In contrast, China’s social media made all the running. Almost all the early pictures that spread around the world came from Chinese social media. Online chat rooms first drew attention to the safety failures revealed by the explosions. Local residents had no idea there were dangerous chemicals on site. The warehouse was barely 600 metres away from the nearest residential block, whereas the law says the minimum safe distance is 1km. When asked about the legally required distance at their press conference, the local officials did not know the answer.

Social media users also pointed out that the amount of sodium cyanide stored in the warehouse was many times greater than the company concerned was permitted to keep or had officially recorded. And as many accounts pointed out, no one knows how the company, Ruihai International Logistics, had got permission to handle these dangerous substances, nor how it managed to pass a local environmental audit in September 2014.

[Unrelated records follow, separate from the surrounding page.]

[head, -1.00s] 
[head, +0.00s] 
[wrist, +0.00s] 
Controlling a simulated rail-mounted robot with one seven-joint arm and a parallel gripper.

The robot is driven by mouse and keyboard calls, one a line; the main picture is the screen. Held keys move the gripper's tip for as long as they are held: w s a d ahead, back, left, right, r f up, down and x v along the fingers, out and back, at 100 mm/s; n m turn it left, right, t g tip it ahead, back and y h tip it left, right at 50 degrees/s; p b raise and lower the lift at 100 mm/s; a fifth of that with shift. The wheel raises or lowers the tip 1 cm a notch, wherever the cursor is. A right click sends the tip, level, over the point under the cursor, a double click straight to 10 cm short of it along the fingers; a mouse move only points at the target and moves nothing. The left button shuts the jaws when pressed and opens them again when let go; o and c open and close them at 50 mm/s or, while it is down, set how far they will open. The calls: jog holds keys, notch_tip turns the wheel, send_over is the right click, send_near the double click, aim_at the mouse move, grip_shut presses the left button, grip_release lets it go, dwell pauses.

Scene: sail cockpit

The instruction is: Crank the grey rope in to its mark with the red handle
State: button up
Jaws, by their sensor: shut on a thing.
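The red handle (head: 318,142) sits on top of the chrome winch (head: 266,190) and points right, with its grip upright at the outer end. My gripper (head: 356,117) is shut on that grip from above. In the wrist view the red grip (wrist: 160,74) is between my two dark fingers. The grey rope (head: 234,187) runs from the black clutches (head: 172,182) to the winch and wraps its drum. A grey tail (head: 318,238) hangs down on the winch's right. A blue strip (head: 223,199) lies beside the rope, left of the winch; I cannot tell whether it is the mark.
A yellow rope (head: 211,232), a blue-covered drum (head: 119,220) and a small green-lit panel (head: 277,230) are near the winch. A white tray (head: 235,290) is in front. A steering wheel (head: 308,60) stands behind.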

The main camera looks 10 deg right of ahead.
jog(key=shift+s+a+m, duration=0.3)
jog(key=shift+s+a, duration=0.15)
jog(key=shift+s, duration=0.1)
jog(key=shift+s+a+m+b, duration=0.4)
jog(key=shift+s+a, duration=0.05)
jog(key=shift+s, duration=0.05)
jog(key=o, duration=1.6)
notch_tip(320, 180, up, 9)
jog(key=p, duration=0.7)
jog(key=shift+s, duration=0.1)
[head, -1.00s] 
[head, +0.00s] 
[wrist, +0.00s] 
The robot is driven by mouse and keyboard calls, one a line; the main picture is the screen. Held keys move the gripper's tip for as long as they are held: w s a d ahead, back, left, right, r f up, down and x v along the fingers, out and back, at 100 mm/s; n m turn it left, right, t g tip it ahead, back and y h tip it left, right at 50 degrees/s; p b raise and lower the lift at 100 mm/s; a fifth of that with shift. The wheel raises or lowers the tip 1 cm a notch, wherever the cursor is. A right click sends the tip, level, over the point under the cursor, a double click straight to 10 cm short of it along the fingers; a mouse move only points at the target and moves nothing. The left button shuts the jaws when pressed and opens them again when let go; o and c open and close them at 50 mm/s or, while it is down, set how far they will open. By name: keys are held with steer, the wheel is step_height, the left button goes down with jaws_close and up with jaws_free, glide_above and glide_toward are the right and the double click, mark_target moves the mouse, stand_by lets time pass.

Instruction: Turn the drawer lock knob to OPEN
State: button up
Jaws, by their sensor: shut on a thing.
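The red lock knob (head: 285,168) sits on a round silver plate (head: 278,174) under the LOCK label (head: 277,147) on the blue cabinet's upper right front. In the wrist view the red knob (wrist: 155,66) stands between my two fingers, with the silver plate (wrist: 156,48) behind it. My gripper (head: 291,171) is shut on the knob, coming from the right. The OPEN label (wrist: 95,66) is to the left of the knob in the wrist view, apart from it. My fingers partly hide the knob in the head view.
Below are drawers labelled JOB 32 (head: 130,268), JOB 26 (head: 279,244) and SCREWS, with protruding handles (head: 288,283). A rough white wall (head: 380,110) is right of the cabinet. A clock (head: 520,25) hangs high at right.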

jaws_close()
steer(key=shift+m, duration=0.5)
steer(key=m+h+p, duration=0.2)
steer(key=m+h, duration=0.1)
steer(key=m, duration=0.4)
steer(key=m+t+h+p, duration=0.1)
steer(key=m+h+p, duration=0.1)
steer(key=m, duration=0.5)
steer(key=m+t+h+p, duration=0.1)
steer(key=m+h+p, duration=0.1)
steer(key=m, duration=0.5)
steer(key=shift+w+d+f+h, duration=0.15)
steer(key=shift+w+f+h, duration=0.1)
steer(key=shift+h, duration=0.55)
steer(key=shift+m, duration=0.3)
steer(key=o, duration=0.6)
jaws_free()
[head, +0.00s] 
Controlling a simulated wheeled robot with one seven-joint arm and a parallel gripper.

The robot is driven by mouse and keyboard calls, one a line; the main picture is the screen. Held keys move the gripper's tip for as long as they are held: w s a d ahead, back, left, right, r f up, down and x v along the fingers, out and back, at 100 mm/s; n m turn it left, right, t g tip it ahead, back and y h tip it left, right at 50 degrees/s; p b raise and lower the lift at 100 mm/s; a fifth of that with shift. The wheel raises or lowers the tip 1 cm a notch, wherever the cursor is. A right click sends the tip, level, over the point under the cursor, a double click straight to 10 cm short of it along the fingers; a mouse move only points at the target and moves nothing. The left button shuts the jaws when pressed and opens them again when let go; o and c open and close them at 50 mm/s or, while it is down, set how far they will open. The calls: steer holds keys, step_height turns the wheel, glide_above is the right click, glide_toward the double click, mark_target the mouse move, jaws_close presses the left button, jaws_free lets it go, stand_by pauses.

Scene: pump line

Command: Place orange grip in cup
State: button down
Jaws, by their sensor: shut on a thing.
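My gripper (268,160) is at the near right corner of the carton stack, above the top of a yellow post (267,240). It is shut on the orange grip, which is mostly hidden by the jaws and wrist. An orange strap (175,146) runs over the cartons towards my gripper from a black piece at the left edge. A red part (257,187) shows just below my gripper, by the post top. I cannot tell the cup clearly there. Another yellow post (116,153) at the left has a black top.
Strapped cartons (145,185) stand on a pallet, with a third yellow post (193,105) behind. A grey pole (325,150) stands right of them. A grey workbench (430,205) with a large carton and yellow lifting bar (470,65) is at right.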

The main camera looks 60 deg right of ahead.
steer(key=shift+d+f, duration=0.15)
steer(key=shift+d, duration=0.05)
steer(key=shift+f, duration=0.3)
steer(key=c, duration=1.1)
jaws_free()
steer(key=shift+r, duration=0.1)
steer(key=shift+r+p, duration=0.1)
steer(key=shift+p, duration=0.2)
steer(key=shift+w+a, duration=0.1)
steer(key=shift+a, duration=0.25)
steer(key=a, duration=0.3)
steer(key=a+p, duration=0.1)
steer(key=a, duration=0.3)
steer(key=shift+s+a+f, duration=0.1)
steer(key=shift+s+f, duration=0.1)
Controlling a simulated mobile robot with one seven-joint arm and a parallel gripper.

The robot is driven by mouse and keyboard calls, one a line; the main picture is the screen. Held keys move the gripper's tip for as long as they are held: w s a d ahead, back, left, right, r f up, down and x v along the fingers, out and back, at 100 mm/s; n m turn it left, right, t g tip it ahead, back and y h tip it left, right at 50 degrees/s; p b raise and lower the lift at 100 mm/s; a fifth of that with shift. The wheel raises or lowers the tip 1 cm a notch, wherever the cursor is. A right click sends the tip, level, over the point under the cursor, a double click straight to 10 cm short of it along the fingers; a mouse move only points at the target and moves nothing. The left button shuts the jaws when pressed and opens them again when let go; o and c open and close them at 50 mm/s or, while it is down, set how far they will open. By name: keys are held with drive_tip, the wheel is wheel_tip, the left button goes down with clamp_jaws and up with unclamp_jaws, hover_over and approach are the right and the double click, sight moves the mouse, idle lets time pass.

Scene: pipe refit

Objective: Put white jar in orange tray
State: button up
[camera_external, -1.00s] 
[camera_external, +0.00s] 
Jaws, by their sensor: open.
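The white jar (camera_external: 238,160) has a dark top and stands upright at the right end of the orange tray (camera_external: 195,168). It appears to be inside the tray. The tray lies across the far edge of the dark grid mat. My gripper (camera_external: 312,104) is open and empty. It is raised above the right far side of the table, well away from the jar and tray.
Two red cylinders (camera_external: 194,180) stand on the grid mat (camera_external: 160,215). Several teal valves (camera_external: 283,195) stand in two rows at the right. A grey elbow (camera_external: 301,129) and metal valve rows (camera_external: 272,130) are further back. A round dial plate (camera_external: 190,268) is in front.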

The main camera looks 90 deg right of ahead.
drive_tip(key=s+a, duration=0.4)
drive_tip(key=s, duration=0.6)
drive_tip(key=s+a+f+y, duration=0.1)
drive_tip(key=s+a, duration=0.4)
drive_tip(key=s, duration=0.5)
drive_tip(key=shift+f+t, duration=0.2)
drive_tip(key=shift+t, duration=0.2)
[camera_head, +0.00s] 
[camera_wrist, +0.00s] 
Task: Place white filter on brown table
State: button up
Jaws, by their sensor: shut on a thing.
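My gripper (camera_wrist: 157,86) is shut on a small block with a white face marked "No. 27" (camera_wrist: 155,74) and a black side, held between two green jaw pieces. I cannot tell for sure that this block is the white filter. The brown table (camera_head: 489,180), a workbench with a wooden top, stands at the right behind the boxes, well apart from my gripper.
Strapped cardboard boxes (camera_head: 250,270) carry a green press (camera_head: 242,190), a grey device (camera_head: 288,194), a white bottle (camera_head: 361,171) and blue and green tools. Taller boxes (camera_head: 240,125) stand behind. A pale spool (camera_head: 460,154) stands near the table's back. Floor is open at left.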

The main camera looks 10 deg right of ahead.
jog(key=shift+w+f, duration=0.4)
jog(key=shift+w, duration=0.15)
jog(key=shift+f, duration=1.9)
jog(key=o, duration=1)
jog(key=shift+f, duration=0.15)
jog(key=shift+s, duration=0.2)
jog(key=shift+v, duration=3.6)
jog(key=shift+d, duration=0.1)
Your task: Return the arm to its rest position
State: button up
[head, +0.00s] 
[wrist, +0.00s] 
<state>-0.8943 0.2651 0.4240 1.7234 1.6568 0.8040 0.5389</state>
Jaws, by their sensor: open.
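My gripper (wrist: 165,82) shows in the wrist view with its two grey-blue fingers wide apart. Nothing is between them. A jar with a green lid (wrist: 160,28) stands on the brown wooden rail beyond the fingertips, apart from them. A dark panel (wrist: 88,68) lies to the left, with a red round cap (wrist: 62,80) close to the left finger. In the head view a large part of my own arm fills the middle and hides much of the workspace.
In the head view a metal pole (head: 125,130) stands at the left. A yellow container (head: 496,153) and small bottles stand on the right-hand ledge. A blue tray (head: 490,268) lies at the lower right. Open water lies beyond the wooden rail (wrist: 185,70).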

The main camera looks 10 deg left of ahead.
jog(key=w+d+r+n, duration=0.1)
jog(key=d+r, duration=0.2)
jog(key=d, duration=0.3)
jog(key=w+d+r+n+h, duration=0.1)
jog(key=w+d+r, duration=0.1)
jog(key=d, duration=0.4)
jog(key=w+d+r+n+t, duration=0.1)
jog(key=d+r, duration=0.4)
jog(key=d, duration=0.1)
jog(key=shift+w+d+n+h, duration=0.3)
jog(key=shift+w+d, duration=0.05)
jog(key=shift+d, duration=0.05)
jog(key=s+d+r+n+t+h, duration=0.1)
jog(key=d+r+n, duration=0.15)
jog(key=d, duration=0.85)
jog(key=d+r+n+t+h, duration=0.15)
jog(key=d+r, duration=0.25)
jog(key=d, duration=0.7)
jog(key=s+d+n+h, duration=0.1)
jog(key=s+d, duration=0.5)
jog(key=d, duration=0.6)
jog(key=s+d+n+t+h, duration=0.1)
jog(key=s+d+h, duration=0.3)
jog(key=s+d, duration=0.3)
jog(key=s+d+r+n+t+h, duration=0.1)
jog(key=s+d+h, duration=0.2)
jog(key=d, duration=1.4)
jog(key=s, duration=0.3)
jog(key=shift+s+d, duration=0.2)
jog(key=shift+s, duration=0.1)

Social media offered the main platforms for residents demanding that the government buy the buildings that had been damaged and for those concerned about the fate of the dozens of firemen killed in the explosions. Both these matters led to demonstrations against the government over the weekend.

Social v state
The state media at first mentioned only so-called official firefighters—firemen who are part of the public-security bureau of the city government. But many of those who died were “contract firemen”: mostly young, inexperienced, ill-trained workers hired by the port, not the local government. As social media pointed out, many of the firemen who arrived before the explosions—and who were killed by them—were contract workers. And as they also said (and which Mr Li later repeated) all firemen deserved respect and gratitude, not just the official ones.

Lastly, it was social media and an independent magazine that raised questions about Ruihai's two owners, Shu Zheng and Li Liang. Mr Shu said he is holding shares on behalf of an unknown third party. According to Caijing, a magazine that has occasionally fallen foul of the censors, one possible owner is the son of a former head of public security in the port of Taijin. If true—and the link has not been confirmed—it would be an example of the close relationships between business and government that are common in China.

China’s communist rulers spend millions on a sophisticated operation to control and influence internet and online traffic. The aftermath of the Tianjin explosions shows that social media are nevertheless China’s main public square for debate and that government attempts to influence the narrative of the disaster have failed completely.